Second, the lack of peer and friend support has often been associated with aggressive tendencies. The stress-buffering hypothesis conceives that social support protects one against stressful events by altering negative appraisals of the event or providing resources to tackle the problem [70]. Either way, adequate social support enables one to address negative emotions and cope with difficult situations effectively. By contrast, youth who perceive insufficient social support may fail to deal with stress and adopt problematic coping strategies, including bullying behaviors. One recent meta-analysis on social support and problem behaviors among adolescents has provided support for the hypothesis. The study, which examined 51 studies on the impact of general social support among 196,247 youth, reported that social support significantly reduced the likelihood of bullying perpetration among adolescents [33]. Studies that have looked at distinct forms of support have generally yielded similar findings. For instance, in the 2013/2014 HBSC survey, which comprised 43,667 prepubescent and pubescent participants from nine European countries, all types of social support, including friend support, were related to lower odds of violent behaviors (bullying included), although family support had the strongest protective effect [34]. Additionally, one longitudinal study that followed 880 secondary school students for 1 year found that greater friend support at baseline predicted less bullying perpetration at follow-up [35].

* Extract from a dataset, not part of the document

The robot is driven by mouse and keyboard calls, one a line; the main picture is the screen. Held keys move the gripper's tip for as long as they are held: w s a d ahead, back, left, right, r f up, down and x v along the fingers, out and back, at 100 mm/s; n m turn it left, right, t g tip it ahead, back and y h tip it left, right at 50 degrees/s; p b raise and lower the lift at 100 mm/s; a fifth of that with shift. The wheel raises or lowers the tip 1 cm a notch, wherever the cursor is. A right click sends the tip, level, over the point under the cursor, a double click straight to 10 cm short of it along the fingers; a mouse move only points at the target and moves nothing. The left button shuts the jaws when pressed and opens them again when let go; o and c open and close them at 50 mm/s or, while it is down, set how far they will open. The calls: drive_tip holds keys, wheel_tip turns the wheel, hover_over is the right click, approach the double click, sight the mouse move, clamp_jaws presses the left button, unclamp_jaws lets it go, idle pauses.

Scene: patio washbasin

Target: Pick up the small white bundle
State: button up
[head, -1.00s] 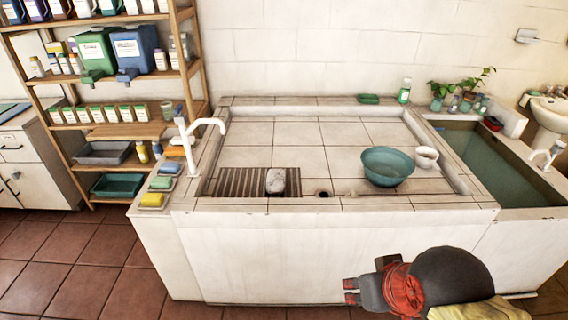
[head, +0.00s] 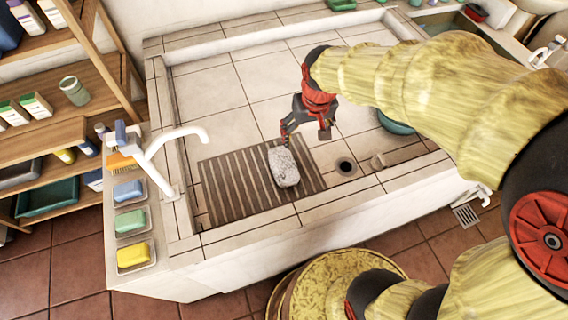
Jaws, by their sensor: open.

1.2. Research Questions and Research Hypotheses

This study intended to examine the association between gender role attitudes, perceived friend support, and school bullying among Chinese adolescent boys. In particular, the study extends the existing literature on the relations between gender role attitudes and bullying perpetration by addressing two questions. (1) What is the relationship between gender role attitudes and bullying perpetration among male Chinese adolescents? (2) Is perceived friend support a mediating factor between gender role attitudes and bullying perpetration?
Based on the above findings of the associations between traditional gender attitudes, perceived friend support, and bullying behaviors, two hypotheses are proposed:
Hypothesis 1 (H1).
Male adolescents who hold more traditional gender role attitudes will have higher prevalence of bullying perpetration.
Hypothesis 2 (H2).
Male adolescents with more traditional gender role attitudes will report lower levels of perceived friend support, which is associated with a higher prevalence of bullying perpetration.

2. Materials and Methods

2.1. Sample and Data Collection

Data in the present study were obtained from a survey named the Study on School Life of Teenage Students in China, which was conducted by the research team in, Suqian, Jiangsu, and Chongqing in 2018. Suqian is a medium-sized city in Jiangsu province, with a population of about 4.9 million. Chongqing, a large city in western China, is home to about 30 million people. For participant recruitment, stratified sampling was employed: In the first stage, schools were stratified according to urban and rural areas and the type of school (junior high schools, senior high schools, or secondary technical schools). Eleven schools (six junior high schools, four senior high schools, and one vocational school) were selected during this stage. In the second stage, four to five classes were randomly selected in each school. In the third stage, all students in selected classes were included in the sample.
The questionnaires were distributed with the permission and assistance of school administrators and staff, and students completed informed consent forms. Students filled in the questionnaires independently during class time while the researchers stayed in the classroom, offering guidance and assistance when needed. In total, 4000 questionnaires were distributed, and 3531 questionnaires were collected, for a response rate of 88.3%. A total of 331 were excluded due to a large amount of missing data, which resulted in a final sample of 3172: 1624 male students and 1548 female students. Table 1 shows the sociodemographic characteristics of the final sample. Table 2 presents descriptive statistics of bullying perpetration, gender role attitudes, and perceived friend support among boys and girls, respectively. Regression analysis for key variables in the male sample is included in Table 3.

2.2. Measures

2.2.1. Bullying Perpetration

In measuring adolescent bullying perpetration, the present study used the bullying subscale of the Chinese version of the Illinois Bully Scale (IBS) [71,72], which has been shown to have good reliability [24,73]. The subscale includes nine items to assess bullying behaviors in the past 30 days. Sample items include: “I upset other students for the fun of it,” “I teased other students,” and “I helped harass other students.” The response options include 0 (never), 1 (one or two times), 2 (three or four times), 3 (five or six times), and 4 (seven or more times). A higher score indicates more frequent involvement in the behavior. The internal consistency of the bullying subscale was acceptable in the current sample (Cronbach’s alpha= 0.80). In this study, bullying was coded as a dummy variable, with 1 representing “involved in bullying” and 0 representing “not involved in bullying.” Following previous studies, “three or four times” was used as the threshold value for coding whether a student was involved in bullying behavior [24]. That is, a student who had engaged in a bullying behavior at least 3–4 times in the past 30 days was coded as a bullying perpetrator. Others were coded as the non-bullying group.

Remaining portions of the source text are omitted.